Agile marketing can lead to greater collaboration, both within the marketing department and with other departments like sales, product development, finance, and operations. Organizations can achieve greater collaboration when they form cross-functional teams assigned to specific projects with shared goals, allowing diverse perspectives and expertise to influence decision-making processes. Agile organizations can also achieve greater collaboration by Implementing regular meetings and updates between departments to ensure everyone is aligned with the current marketing strategies and corporate objectives.

Flexibility

Agile marketing emphasizes an iterative approach where campaigns and projects are developed and executed in short cycles or sprints. This approach allows marketers to test ideas, gather feedback, and make adjustments more rapidly than traditional waterfall methodologies. It provides the flexibility to pivot or iterate on strategies based on real-time data and outcomes rather than following a fixed and static plan.

Adaptability to Change

Agile marketing fosters a culture that not only tolerates change and failure but actively embraces it as a means of learning and growth. This mindset shift is crucial for maintaining flexibility, as it encourages constant experimentation without the fear of failure.

Agile also empowers team members by decentralizing decision-making authority. Teams can make quick decisions without waiting for approvals from higher-ups, enhancing their ability to react swiftly to changes and opportunities in the market.

Happier Marketers

According to Gallup, organizations rated highly agile by employees experience 51% less turnover than organizations not rated agile. One of the reasons for this may be that Agile marketers report improved team morale, being empowered to push back on unplanned work, and find it far easier to connect their daily work to corporate strategy and objectives. All of these add up to happier marketers.

An Agile Marketing Mindset

In his book The Six Disciplines of Agile Marketing, Jim Ewel identifies four shifts that organizations must make to create an Agile marketing mindset.

Agile Four Shifts
Components of an Agile Marketing Mindset

From Outputs to Outcomes

Outputs vs Outcomes

Outputs are marketing deliverables like whitepapers, landing pages, emails, advertising campaigns, and events. Outcomes are either items that deliver value to customers or value to the business. For example, businesses that create educational videos that help customers make better purchasing decisions or make better use of their products are delivering customer value.

Marketers should focus on business outcomes like greater sales volume, increased profitability, more leads, more pipeline, and higher levels of conversion rather than focusing solely on delivering outputs.

Teams that focus on customer value and business outcomes are more likely to be aligned with business units, to be proactive rather than reactive in their marketing efforts, and to produce better results.

From Campaigns to Continuous Improvement

Most marketers think in terms of campaigns. They run advertising campaigns, social media campaigns, content marketing campaigns, and multi-channel campaigns. But many of these campaigns are one-and-done. There is no time or effort to adjust the campaigns if they’re not working or to optimize them. 

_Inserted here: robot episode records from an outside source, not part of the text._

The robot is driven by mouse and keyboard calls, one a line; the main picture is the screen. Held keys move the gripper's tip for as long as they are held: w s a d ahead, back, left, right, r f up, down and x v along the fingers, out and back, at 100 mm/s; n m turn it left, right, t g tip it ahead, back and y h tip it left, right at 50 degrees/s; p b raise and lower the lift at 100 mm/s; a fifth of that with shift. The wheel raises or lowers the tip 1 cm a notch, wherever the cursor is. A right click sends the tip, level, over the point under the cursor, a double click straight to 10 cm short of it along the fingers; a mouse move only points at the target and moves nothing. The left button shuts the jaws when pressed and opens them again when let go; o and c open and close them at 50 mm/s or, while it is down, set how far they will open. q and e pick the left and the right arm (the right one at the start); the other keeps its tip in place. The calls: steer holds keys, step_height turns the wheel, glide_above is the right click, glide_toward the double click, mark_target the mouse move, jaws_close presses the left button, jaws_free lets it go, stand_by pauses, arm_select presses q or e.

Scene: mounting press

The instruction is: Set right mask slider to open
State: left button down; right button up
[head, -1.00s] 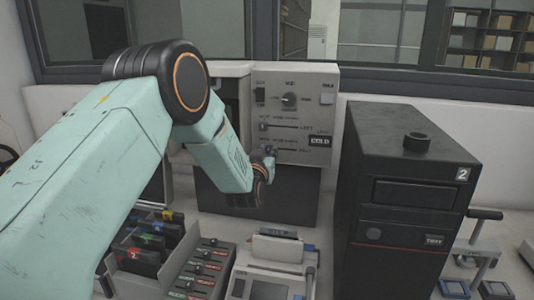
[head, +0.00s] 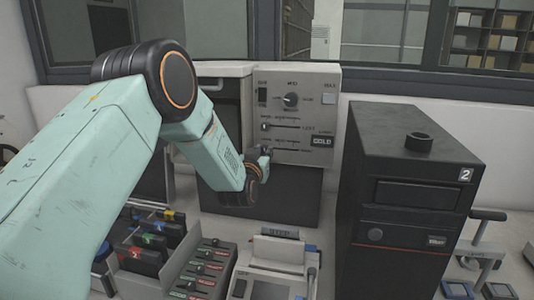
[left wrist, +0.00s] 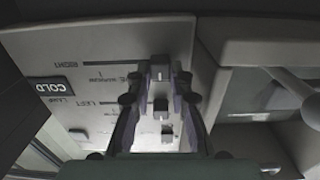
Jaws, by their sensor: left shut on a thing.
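The grey mounting press panel (head: 310,100) stands upright at the back and carries two horizontal mask sliders. The right mask slider is the lower one, and its slot (head: 312,150) runs right from my gripper. In the left wrist view its small knob (left wrist: 158,72) sits between the fingertips, beside the end of the slot away from the RIGHT label. My left gripper (head: 266,153) is shut on that knob, which is mostly hidden in the head view. The left mask slider knob (head: 265,126) sits just above, free of the fingers. My right gripper is not in view.
A tall black unit marked 2 (head: 410,190) stands close on the right. Several coloured-label cartridges (head: 145,245) and a small grey device (head: 275,262) stand below.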

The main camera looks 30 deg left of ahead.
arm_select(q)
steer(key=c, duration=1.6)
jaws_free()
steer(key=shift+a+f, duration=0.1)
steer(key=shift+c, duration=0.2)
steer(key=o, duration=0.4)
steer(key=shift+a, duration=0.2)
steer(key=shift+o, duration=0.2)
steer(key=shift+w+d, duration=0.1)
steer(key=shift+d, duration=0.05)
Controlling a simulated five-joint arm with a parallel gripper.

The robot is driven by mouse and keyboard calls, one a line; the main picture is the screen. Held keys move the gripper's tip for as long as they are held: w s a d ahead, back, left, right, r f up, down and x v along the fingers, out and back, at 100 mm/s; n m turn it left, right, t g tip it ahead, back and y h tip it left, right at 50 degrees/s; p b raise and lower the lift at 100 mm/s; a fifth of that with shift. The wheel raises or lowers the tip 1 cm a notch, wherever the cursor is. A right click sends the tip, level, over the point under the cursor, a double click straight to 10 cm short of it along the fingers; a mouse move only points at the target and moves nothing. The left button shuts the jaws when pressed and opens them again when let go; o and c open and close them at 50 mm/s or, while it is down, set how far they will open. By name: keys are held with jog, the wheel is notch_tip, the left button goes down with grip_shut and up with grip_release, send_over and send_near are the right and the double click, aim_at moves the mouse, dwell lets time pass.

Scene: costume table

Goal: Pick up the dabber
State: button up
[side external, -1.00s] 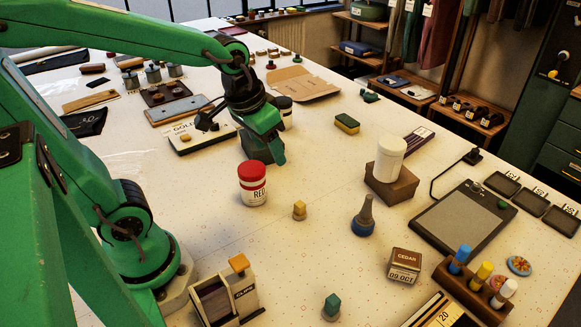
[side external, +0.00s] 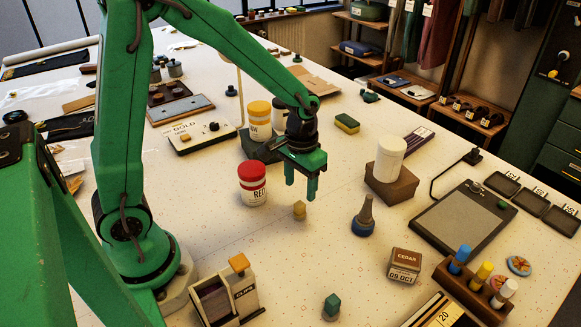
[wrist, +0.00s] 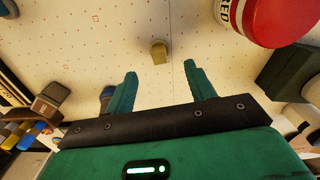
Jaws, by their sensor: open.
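My gripper (side external: 300,188) is open and empty, pointing down above the table. A small tan knobbed piece (side external: 299,210) stands just below and in front of its fingers. In the wrist view the tan piece (wrist: 159,52) lies ahead of the gap between the fingertips (wrist: 160,72), apart from both. A grey cone-handled piece with a blue base (side external: 363,217) stands upright to the right; in the wrist view it is mostly hidden behind the left finger. A similar small piece with a teal top (side external: 332,305) stands near the front. I cannot tell for certain which is the dabber.
A red-lidded jar (side external: 252,184) stands close left of my gripper, with a yellow-lidded jar (side external: 259,121) behind it. A white jar on a brown box (side external: 391,184), a cedar tin (side external: 404,266) and a bottle rack (side external: 473,290) stand right. The front middle is mostly clear.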

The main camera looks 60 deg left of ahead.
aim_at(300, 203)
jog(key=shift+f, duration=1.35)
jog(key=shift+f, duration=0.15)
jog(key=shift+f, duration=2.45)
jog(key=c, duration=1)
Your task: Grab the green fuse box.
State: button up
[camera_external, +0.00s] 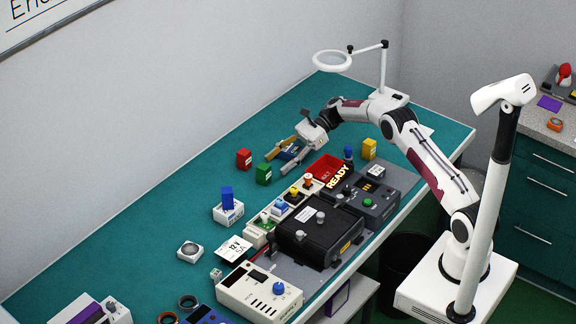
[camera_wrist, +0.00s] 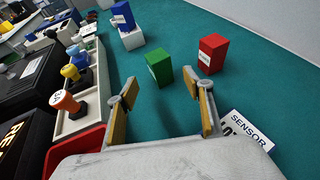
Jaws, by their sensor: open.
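The green fuse box (camera_external: 264,174) stands upright on the teal bench, just in front of and to the right of a red fuse box (camera_external: 244,158). In the wrist view the green box (camera_wrist: 159,67) stands ahead of my gripper (camera_wrist: 166,98), between the lines of its two fingers but beyond the tips. The red box (camera_wrist: 212,54) is to its right, a small gap apart. My gripper (camera_external: 277,160) is open and empty, low over the bench, with its yellow-padded fingers spread and pointing toward the boxes.
A sensor card (camera_wrist: 246,131) is by the right finger. A blue box (camera_external: 227,198) on a white holder stands farther off. Teal bench surrounds the green box.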

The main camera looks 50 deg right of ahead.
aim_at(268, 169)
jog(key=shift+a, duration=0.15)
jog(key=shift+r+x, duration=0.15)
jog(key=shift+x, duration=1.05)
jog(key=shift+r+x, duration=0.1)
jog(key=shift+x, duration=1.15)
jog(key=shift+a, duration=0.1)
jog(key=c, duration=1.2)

Continuous improvement lies at the heart of Agile. Before spending lots of money on a campaign, Agile marketers test: they create and record a hypothesis about what might work and then seek to prove or disprove that hypothesis. If the hypothesis is true, and the promotion or interaction delivers desirable business outcomes, the Agile marketer tunes the promotion or interaction to produce the best business outcomes. Only when evidence of the efficacy of an approach is in hand do they spend more money, and they continue to measure effectiveness as they scale up the campaign—knowing that some great ideas don’t scale.

From An Internal Focus to a Customer Focus

The third major shift for many marketing organizations is from an internal focus to a customer focus. This is not just cosmetic. Teams that make this shift produce more relevant content, increase conversion rates and ultimately increase customer satisfaction and loyalty.

The shift to a customer focus can have profound impacts on the business. Forrester found that the more customer-focused companies achieved compound annual growth rates 7 to 30 percentage points higher than peers in their industry who were less so. According to the most recent Deloitte study of Enterprise Customer Success (CS), 49 percent of companies with strong customer success programs see double-digit year-over-year revenue growth.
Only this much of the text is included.